I don't follow. I agree that when we talk about doubting mathematical propositions, we run into our own rational intuitions, and there is no way to "get behind" these because you carry them with you into your attempt to find contradictions. See what I mean?: "refuting math"is a refutation that turns on the refuter because it places doubt not just on 1+1, but on the entire machinery of reason itself. Now, n the matter of Other's mathematical experiences and our ability to confirm what they are,ever since I took a course in the philosophy of language, I have been convinced that Quine notion of the indeterminacy of translation was somewhere near the truth, and here it has to do with the social basis of language acquisition: as an infant, we watch and learn sentence constructions and how they mak references to activities, things, other people, and so on. This is not an exercise in pure mathematics, and so my inferences about what others have "in mind" based on an internalized system of gestures, utterances and the rest is just that: a naturalized inference/familiarity. So when you and I agree to a mathematical idea, there is very good evidence that we are having the same thing in mind, but not certain at all; not certain like my own intuitive grasp of math.


Anyway, I am not sure how I answered my own question. Pls explain.
You may try and be a slippery person here and emphasis the "real" and "concrete" in what you say above. I think it is fair enough to say that we claim what is "real" and "concrete" is not open to opinion within its given context.

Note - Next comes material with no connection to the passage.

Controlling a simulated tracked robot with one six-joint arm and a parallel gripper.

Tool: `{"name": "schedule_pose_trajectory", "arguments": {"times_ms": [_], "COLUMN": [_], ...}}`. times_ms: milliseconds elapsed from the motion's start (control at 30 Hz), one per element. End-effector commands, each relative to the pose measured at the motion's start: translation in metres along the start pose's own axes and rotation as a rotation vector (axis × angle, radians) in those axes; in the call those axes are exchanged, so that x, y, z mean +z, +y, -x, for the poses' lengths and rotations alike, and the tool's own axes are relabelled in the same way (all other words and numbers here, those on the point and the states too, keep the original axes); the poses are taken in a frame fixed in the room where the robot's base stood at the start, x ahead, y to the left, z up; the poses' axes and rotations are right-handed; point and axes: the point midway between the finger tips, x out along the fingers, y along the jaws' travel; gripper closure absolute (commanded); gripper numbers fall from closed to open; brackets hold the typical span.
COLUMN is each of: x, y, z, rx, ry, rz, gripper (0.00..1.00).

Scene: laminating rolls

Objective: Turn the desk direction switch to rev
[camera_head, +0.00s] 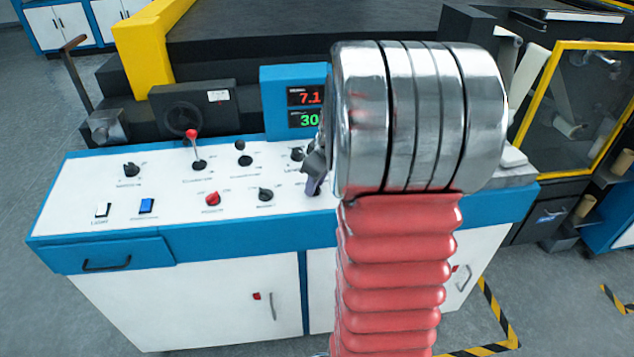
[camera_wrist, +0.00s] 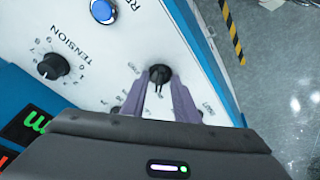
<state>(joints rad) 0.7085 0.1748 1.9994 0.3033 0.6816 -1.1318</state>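In the wrist view a black knob (camera_wrist: 160,74) sits on the white desk panel, with small labels around it too blurred to read. I cannot tell for sure that it is the direction switch. My gripper (camera_wrist: 160,82) has two purple fingers, spread apart, one on each side of this knob, with small gaps visible. In the head view my gripper (camera_head: 314,186) points down over the right part of the white control panel (camera_head: 90,182). My silver wrist and red arm hide the panel behind them, and the knob between the fingers is not visible there.
A TENSION knob (camera_wrist: 53,67) and a blue button (camera_wrist: 103,11) are nearby in the wrist view. A blue display box (camera_head: 290,75) stands behind the panel. A red-topped lever (camera_head: 192,135), a red knob (camera_head: 212,199) and a black knob (camera_head: 265,194) are left of my gripper.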

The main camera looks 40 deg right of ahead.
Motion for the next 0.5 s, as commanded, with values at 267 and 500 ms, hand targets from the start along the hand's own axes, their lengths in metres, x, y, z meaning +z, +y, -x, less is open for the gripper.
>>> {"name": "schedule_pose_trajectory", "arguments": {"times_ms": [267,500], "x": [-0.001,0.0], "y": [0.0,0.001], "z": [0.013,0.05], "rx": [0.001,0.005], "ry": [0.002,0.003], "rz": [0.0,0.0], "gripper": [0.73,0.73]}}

Simple mathematical addition is not something we can argue over or base opinion on, with one person adhering to one answer and another a different answer. Such a thing is simply not possible. If we apply such ideal additions to The World then we may find room for opinion, but like I was careful to mention the mathematical context has then been overextended into the context of The World. All abstractions are true, concrete and real within their contexts.
I think we can argue about anything. But when i talk about what is intuitive, given, I am assuming you see the same kind f world as I see, and what thrusts itself upon me as undeniable is the same for you. It is in the interpretation that things get confusing. I say, along with Husserl, when we drop the tonnage of knowldge claims that are, if you will, always, already there (because that is the way we live and breathe spontaneously "in the world") and attend only to what is given, we find the rudimentary basis for religion: value in the world; and more pointedly, horrible suffering in the world. WHY are we born to suffer and die? That is the question, and it is not intended to be about "essence" talk. I prefer to keep the matter clean of language interferences.

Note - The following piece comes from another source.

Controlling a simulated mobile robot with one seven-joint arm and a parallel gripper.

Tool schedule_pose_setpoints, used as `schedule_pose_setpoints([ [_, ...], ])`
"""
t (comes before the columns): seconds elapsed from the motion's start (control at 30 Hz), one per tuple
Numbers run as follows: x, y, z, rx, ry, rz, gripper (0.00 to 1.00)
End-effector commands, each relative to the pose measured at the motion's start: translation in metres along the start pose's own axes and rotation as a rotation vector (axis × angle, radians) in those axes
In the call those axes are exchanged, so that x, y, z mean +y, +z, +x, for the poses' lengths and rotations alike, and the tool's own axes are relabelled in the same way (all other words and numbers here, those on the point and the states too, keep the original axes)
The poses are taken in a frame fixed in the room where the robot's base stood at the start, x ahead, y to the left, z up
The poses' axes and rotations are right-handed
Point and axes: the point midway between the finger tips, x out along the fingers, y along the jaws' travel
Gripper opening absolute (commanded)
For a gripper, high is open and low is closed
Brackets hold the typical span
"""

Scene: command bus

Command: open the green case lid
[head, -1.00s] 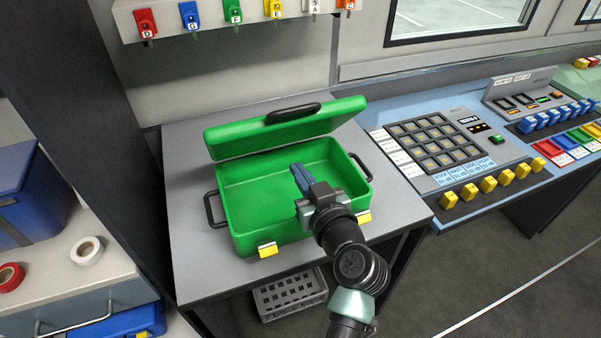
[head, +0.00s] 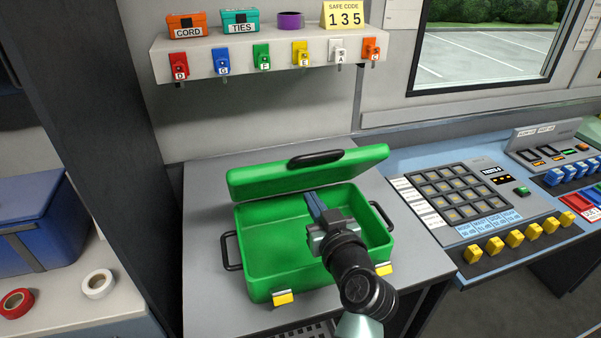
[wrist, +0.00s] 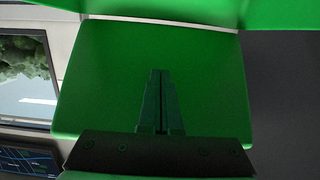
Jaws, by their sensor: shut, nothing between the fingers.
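The green case (head: 262,284) stands on the grey counter with its inside showing and looks empty. Its green lid (head: 255,182) is raised and tilted at the back, with a black handle (head: 315,159) on its top. My gripper (head: 312,199) is shut and empty, over the case opening with its fingertips close to the lid. I cannot tell whether they touch it. In the wrist view my shut fingers (wrist: 160,100) point at the lid's green face (wrist: 100,70), which fills most of the picture. Yellow latches (head: 283,297) sit on the case front.
A shelf (head: 230,62) with coloured keys and small boxes hangs above the case. A control desk with a keypad (head: 450,193) and yellow switches stands on the right. A blue box (head: 40,215) and tape rolls (head: 97,284) are on the left. Counter room beside the case is narrow.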

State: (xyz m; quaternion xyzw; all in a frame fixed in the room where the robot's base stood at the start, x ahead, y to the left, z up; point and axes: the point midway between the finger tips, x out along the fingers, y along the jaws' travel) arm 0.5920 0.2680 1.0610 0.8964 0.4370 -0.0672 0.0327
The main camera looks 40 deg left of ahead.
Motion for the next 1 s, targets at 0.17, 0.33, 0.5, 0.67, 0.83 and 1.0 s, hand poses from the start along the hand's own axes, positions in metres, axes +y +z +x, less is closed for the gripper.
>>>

If I was to say "remember the green of the drop drawn made it on of the and" we can appreciate the words and we know the functions these words can be used in. We should also all recognize that each word has limitations. I have quite clearly stretched the limitations of the words above beyond all common recognition. The context they are set in is a non-context. There is no meaning. That is not to say people will not try to glean something meaningful from the sequence of words I have set out. That is their folly not mine. It may not even be folly for them and perhaps they will stumble on some accidental fragment of understanding they can then share with others.

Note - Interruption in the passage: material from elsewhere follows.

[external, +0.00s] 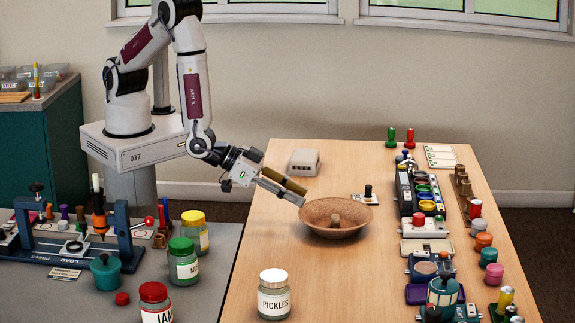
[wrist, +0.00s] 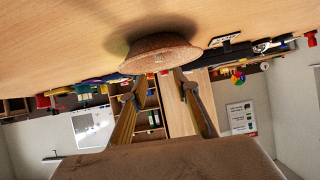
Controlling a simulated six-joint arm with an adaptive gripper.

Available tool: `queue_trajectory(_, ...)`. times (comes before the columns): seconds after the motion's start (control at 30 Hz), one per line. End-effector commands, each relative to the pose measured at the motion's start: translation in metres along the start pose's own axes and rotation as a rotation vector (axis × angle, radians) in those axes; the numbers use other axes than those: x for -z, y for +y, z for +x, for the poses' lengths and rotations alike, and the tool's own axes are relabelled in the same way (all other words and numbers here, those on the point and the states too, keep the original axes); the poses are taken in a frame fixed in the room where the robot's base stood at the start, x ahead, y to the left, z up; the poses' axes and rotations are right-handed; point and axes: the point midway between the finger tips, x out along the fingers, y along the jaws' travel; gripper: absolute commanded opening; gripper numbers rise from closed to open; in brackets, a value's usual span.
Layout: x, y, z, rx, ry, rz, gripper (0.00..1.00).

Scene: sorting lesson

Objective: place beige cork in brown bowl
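The brown bowl (external: 313,215) stands on the wooden table, left of the rows of small objects. A small beige-brown cylinder, which looks like the cork (external: 336,219), stands inside the bowl near its middle. My gripper (external: 294,192) is tilted downward just at the left rim of the bowl; I cannot tell whether it touches it. In the wrist view the fingers (wrist: 158,90) are apart with nothing between them, and the bowl (wrist: 158,58) shows beyond the tips. The inside of the bowl is hidden in the wrist view.
A grey-white box (external: 303,163) and a small card with a black knob (external: 367,195) lie behind the bowl. A pickles jar (external: 274,295) stands at the front. Several small objects line the right side. The table left of the bowl is clear.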

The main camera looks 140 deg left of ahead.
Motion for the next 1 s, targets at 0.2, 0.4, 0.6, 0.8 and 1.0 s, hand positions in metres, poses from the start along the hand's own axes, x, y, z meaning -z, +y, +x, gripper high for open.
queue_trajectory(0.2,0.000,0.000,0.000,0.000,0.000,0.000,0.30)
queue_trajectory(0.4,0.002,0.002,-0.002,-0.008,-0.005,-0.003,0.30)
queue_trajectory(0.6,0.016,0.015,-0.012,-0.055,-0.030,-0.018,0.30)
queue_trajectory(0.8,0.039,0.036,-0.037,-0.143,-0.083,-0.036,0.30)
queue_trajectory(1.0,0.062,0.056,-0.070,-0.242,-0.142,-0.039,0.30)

You want to get to the "essence" of religion. You assume there is "essence" then. This is perhaps precisely what you are looking for? Your seeking out is the very "essence" itself? If you mean this in a historical sense then there are numerous theories we can look to. It is in this sense that I said VERY early in this thread that we certainly are all "religious" in some way. Meaning that ideas of "God" and existence in general are dealt with by humans. In general we can refer to the idea of "God" as being something at the heart of every human existence, meaning we all have something we are about that constitutes our position, place and general meaning. To go prior to is an act of imagination. I cannot simply unlearn language and return to the state of a babe. We, as Husserl points out, carry around the sediments of life around with us.
Hmmmm. Not a noncontext in the above, because noncontexts are contextual in order to be determined as nontextual. This is not nonsense. A denial of any kind is a logical statement in the context other things that are in context. It is a matter of specifying. And i want the world 'god' stricken from our vocabulary, simply because it possesses metabulls**t. Start thinking of this kind of thing and you have made a straw person argument against religion as such.
When people generally refer to "religion" they always return to the idea of "faith" and/or "belief". I have found that the main differences between people who say they are "theist" or "atheist" is their views about, and claim over, "belief" in general. Many suffer from misunderstanding the principles of extending abstract structures into the world and forming scientific understandings form these extensions. Equally many take these extensions to be founded on unquestionable principles rather than abstract principles.
I'm with Heidegger on this: I don't give a fetid dingo's kidney about what people think when it comes to philosophy.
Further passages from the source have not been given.